Il y a dix jours je me suis retrouvée clouée au lit par la crève que tout le monde se traine. 24 heures sous la couette. Là, je recommence (chats à l'appui, ils me veillent comme si mon trépas était prévu pour dans 12 minutes) à cause du tacos de retour de Cro-Mi. J'en avais même pas envie, de ce tacos, en plus, j'en ai pris un petit, des crudités avec parce que c'était plutôt ça dont j'avais faim, et j'étais pas arrivée à la dernière bouchée que je SAVAIS que ça allait mal tourner.

Il faut prendre les choses avec humilité. Si jamais, quand vous exultez de vous sentir en vie, vous êtes pris d'un léger sentiment de surpuissance, ces moments, en plus de vous forcer enfin à vous (re)poser quelques heures, vous mettent une petite claque derrière la tête pour vous rappeler votre triste condition humaine.

Il faut prendre les choses avec humour [2], mais aussi avec rationalité. Oui c'est inconfortable, très. Mais pas mortel.

Alors je lis dix pages, je dors trente minutes, je me réveille et tente, face à une vague douloureuse, de chercher à savoir si ça fait assez mal pour valoir la peine de me lever et me faire un Smecta de l'enfer ou pas. (Oui, j'ai fini par craquer).
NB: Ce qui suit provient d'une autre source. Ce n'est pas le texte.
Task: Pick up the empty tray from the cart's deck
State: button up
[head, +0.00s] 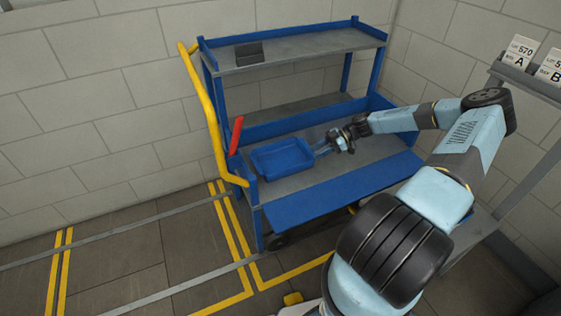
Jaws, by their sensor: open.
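The empty blue tray (283,163) lies on the lower grey deck (287,187) of the blue cart, toward its left end. Nothing shows inside it. My gripper (318,150) reaches in from the right, beneath the cart's upper shelf, with its open fingers at the tray's right edge. I cannot tell whether the fingers are around the tray's rim or only beside it.
The cart's upper shelf (310,46) bears a small dark box (249,53). A yellow handle (208,115) and a red lever (236,135) stand at the cart's left end. A blue front flap (335,190) edges the deck. Labelled cards (520,51) stand on a rack at right.

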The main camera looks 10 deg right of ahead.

On recommence le cycle jusqu'à l'heure de dormir plusieurs heures d'un coup. Ou disparition des symptômes.

On médite sur le fait qu'on réfléchira à prendre un rythme plus serein, peut-être, mais pas la semaine prochaine qui est bien chargée, ni celle d'après.
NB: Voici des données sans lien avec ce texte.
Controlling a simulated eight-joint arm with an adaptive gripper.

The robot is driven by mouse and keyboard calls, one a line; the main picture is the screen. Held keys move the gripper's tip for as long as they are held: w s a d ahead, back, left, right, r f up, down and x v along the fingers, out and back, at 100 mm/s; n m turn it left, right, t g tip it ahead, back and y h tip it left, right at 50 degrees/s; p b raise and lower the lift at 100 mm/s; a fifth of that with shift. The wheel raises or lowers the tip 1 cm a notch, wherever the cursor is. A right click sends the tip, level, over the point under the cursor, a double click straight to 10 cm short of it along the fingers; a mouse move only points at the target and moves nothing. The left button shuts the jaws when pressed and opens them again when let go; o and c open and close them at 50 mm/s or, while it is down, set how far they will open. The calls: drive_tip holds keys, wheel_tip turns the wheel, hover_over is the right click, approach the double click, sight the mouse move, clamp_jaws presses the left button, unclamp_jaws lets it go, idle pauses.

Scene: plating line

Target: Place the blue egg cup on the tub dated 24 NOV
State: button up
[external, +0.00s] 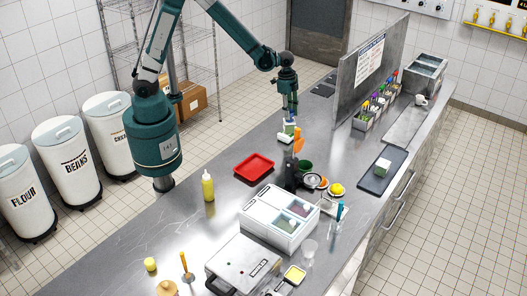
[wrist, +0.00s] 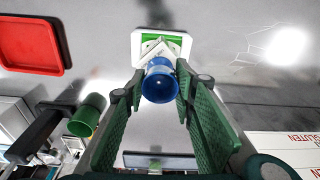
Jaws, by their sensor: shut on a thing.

On pense à ce qui fait du bien, on se laisse traverser, on paie gentiment les intérêts. Et dès qu'on peut on bondit sur ses pieds pour aller d'un pas (lent mais) déterminé vers la prochaine aventure.

Notes

[1] Réjouissons-nous, au moins l'un de nous deux embrasse quelque chose

[2] Enfin peut-être pas quand le coloc vient ouvrir la porte en grand sur votre corps à moitié nu pour vous dire que c'est l'heure de manger, sans frapper, alors que vous avez déjà signifié que vous êtes malade, que vous voulez qu'on vous foute la paix et que la moindre mention de bouffe vous envoie un spasme abdominal assorti d'un début de nausée. Là vous avez le droit de grogner, en tout cas je l'ai pris.

lundi 22 avril 2024

Dans le nichoir

J'ai été très marquée, ado, par la lecture d'un livre de Marie Cardinal, "La clé sur la porte". Il s'agissait d'une famille (enfin il me semble que le père était très absent) des années 70, avec une nichée d'enfants à eux plus ceux d'autour, voisins, copains, copains de copains, copains de voisins etc, qui avaient accès permanent à leur maison.
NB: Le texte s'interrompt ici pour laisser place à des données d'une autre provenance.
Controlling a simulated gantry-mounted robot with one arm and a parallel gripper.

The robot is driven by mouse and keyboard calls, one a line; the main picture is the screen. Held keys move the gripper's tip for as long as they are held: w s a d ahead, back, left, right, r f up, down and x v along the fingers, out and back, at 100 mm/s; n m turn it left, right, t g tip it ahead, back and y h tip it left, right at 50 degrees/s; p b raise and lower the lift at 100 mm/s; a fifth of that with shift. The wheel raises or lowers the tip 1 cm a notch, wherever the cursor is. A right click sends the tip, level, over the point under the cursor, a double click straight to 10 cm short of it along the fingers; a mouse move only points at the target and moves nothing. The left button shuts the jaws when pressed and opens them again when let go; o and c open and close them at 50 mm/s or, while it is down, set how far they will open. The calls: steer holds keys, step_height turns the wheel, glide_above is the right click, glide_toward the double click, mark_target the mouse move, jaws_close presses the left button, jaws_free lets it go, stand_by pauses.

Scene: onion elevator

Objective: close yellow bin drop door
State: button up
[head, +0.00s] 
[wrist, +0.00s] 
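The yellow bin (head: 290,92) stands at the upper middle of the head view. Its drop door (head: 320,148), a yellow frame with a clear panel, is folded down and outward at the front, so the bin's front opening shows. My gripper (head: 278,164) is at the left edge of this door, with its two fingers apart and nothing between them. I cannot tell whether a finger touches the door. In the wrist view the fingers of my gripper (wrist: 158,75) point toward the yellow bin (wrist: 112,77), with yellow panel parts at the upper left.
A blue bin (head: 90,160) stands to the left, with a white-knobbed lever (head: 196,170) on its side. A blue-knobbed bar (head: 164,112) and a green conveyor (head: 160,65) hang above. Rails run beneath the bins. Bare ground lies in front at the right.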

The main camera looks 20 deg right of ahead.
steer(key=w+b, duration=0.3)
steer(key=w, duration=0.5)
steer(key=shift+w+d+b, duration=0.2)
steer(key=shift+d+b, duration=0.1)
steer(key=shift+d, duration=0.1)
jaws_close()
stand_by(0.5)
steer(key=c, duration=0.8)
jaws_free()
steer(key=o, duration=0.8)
Je pense qu'il y avait un projet "politique" autour de cette clé sur la porte, mais surtout une femme qui daronnait à elle seule une improbable quantité d'enfants dont, finalement, l'immense majorité n'était que de passage. J'ai le vague souvenir qu'elle craquait un peu, sur la fin, mais cet esprit d'ouverture, d'accueil, de discussions avec des ados / jeunes adultes en tant que personnes à part entière m'a accompagnée depuis[1].

Il faut dire que mes parents n'étaient pas complètement étrangers à cette notion. Nos camarades étaient toujours bienvenus à la maison, le dégainage d'un couvert ou deux de plus très facile. Et si ça ne s'est jamais joué par douzaines, mon amie de fac a vécu chez nous, du lundi au vendredi, pendant presque toute la durée de notre première année.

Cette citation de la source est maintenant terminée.